Après avoir été garant l’année suivante d’une négociation entre le pouvoir et l’opposition, le nonce apostolique (ambassadeur du Vatican) Mgr Waldemar Sommertag a été expulsé en mars.

« L’Eglise catholique est (l’institution) la plus crédible, qui jouit de la confiance de la population. Le siège de l’évêque (Rolando) Alvarez est un épisode de plus dans le bras de fer (avec l’Eglise) et la répression qu’imposent (Daniel) Ortega et (Rosario) Murillo pour qu’elle se plie à ses demandes », estime auprès de l’AFP la sociologue Elvira Cuadra.

« Grâce à Dieu, nous sommes en bonne santé », a déclaré jeudi Mgr Rolando Alvarez, l’évêque de Matagalpa, assiégé depuis une semaine dans son évêché par la police avec 10 laïcs et religieux. Le silence total observé depuis cinq jours par l’évêque, l’Eglise nicaraguayenne et les autorités nicaraguayennes, était source d’inquiétude concernant la situation du prélat et de son entourage.

Les autorités nicaraguayennes accusent Mgr Alvarez de vouloir « organiser des groupes violents » et d’inciter « à des actes de haine (…) afin de déstabiliser l’Etat du Nicaragua ». La police a ouvert une enquête sur ces « faits délictueux ».

« Sa soutane ne lui confère pas l’impunité », a averti le député Wilfredo Navarro, du parti sandiniste de Daniel Ortega.

« Nos genoux se plient uniquement devant Dieu, nos fronts ne s’inclinent que devant Dieu », a insisté jeudi le prélat, l’un des plus critiques du gouvernement.

Mgr Alvarez, 55 ans, qui qualifie sa situation de « détention à domicile », a remercié pour les « milliers » de messages de solidarité reçus tant de la part de fidèles que d’évêques d’Amérique latine.

Le gouvernement a mis la pression sur l’évêque de Matagalpa depuis sa dénonciation de la fermeture par les autorités de cinq radios catholiques de son diocèse. Il a exigé le « respect » de la liberté de culte et l’arrêt du « harcèlement » imposé à l’Eglise catholique.

– Silence du pape –

La Conférence épiscopale du Nicaragua et de nombreux évêques de toute l’Amérique latine ont manifesté leur solidarité avec leur pair, reclus dans son évêché, la police l’empêchant de sortir, même pour ordonner une messe dans la cathédrale voisine.

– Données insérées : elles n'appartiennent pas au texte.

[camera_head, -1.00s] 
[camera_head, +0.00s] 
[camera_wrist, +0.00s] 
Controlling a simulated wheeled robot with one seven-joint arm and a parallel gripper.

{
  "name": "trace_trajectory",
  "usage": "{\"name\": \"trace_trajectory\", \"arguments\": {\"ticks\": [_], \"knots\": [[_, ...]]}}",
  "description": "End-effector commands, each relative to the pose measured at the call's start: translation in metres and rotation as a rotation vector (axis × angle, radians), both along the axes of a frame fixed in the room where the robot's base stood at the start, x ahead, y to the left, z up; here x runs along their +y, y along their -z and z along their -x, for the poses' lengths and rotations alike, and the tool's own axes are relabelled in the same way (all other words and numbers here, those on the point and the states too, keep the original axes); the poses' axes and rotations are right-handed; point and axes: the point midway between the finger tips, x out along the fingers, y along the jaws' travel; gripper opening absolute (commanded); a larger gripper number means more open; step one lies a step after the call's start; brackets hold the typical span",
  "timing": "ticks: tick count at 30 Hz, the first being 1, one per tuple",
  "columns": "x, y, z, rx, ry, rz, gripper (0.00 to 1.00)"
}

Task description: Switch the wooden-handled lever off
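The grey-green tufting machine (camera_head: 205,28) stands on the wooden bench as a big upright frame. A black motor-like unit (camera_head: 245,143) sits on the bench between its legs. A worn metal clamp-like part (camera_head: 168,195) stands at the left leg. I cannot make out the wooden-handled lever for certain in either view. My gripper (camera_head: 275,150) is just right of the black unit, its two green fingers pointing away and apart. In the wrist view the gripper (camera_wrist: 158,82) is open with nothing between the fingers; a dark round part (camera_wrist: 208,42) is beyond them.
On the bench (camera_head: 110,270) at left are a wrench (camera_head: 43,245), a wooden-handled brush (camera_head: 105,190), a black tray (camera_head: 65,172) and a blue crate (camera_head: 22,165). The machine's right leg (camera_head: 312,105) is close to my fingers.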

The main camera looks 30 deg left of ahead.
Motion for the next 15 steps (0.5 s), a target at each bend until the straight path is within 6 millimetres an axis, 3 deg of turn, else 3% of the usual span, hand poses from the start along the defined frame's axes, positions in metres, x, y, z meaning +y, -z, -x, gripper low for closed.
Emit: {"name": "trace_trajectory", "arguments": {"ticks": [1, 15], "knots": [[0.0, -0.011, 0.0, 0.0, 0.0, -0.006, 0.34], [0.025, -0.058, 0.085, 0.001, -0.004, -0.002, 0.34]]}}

En revanche, le pape François est resté silencieux, en dépit des appels de fidèles et de religieux pour qu’il prenne la parole.

Le prélat, dont l’autorité s’étend également au diocèse voisin d’Esteli, s’était mis en grève de la faim en mai dans une église de Managua pour dénoncer le harcèlement policier dont il se disait victime.

Mgr Alvarez s’était déjà opposé spectaculairement au pouvoir en 2015 en prenant la tête d’une grande manifestation contre un projet minier, qui a été ensuite abandonné.

En 2018, l’évêque de Matagalpa avait organisé une procession du Saint-Sacrement pour demander que cesse la répression contre les manifestants.

En juillet, les religieuses de la congrégation des Missionnaires de la Charité, fondée par la Mère Teresa de Calcutta, ont dû quitter le Nicaragua: les autorités ont décrété que leurs activités étaient illégales. La quinzaine de religieuses ont été expulsées comme des « délinquantes », a dénoncé le Centre nicaraguayen de défense des droits de l’homme (Cenidh).

Pourtant, Daniel Ortega, lorsqu’il était revenu au pouvoir en 2007, avait présenté ses excuses à l’Eglise catholique pour les relations tendues qu’il avait eu avec elle durant son premier gouvernement, de 1979 à 1990.

Daniel Ortega, un ex-guérillero sandiniste âgé de 76 ans, a été réélu en novembre 2021 pour un quatrième mandat présidentiel consécutif lors d’un scrutin d’où étaient absents tous ses adversaires potentiels de poids, ceux-ci ayant été arrêtés ou contraints à l’exil.